The same folks who have turned the Constitution into a totemic fetish distrust anyone who has actually participated in the government the Constitution creates.  It is document that is the rule of our national life, that creates the process by which our system of governance works.  Meaning, it is the foundation of our political system.

But to participate in our Constitutional system of governance makes you inherently suspect.  You're just one of those Washington fat cats, an insider, just another purveyor of politics as usual.  The moment of that transition comes the instant you're elected, apparently, which is why having actual experience in Constitutional governance is viewed by so many as a liability.

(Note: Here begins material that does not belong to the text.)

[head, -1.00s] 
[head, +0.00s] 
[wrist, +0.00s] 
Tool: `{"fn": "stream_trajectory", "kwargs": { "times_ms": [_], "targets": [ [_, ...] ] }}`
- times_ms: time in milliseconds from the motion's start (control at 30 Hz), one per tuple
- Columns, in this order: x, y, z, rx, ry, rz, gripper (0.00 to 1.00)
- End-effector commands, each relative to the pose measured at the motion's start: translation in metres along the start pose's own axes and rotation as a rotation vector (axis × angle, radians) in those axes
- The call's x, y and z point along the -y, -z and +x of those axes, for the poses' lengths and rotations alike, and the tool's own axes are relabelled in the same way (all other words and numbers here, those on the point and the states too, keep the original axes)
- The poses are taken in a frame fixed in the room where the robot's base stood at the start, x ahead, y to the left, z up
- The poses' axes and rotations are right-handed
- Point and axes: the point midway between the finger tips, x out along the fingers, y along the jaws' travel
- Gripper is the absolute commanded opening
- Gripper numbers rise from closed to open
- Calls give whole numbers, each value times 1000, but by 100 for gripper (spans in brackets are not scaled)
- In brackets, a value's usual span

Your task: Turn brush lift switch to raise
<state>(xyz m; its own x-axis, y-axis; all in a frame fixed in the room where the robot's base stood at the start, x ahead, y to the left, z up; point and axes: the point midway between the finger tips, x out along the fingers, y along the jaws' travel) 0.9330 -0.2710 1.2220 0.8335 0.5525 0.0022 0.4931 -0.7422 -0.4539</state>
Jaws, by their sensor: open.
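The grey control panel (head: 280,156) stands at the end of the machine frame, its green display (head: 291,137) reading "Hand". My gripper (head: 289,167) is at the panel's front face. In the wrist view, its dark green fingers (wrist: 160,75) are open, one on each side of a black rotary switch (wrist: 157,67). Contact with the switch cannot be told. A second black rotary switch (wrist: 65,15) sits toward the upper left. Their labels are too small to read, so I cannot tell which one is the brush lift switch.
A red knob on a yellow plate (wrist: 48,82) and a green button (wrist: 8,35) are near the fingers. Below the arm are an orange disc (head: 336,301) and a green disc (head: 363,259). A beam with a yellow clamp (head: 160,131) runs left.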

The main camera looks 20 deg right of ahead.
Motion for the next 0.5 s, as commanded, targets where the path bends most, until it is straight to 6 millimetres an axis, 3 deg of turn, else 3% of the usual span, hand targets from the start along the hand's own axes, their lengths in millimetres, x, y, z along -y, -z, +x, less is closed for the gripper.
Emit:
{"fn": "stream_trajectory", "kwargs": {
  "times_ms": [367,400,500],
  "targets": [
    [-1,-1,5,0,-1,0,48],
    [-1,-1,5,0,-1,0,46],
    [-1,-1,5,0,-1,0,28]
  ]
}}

For those who fetishize the Constitution, it's better to be a talking head.  Or, given this political season, an author or celebrity huckster or failed business leader.  That view makes souls vulnerable to hearing the voices of those who manipulate and attack the system, the unelectable radical ideologues who'd rather spin out their stories of a bright, cold, faraway imaginary "Constitution" than engage with the reality the authors of the Constitution ordained and established.

Those who treat the Constitution like an idol are, in many ways, the same as the fundamentalists who worship the authority of the Bible.  By treating it as something other than a rule for living well together, it makes it far easier to ignore the reality of it, and to subvert the way of life it seeks to shape.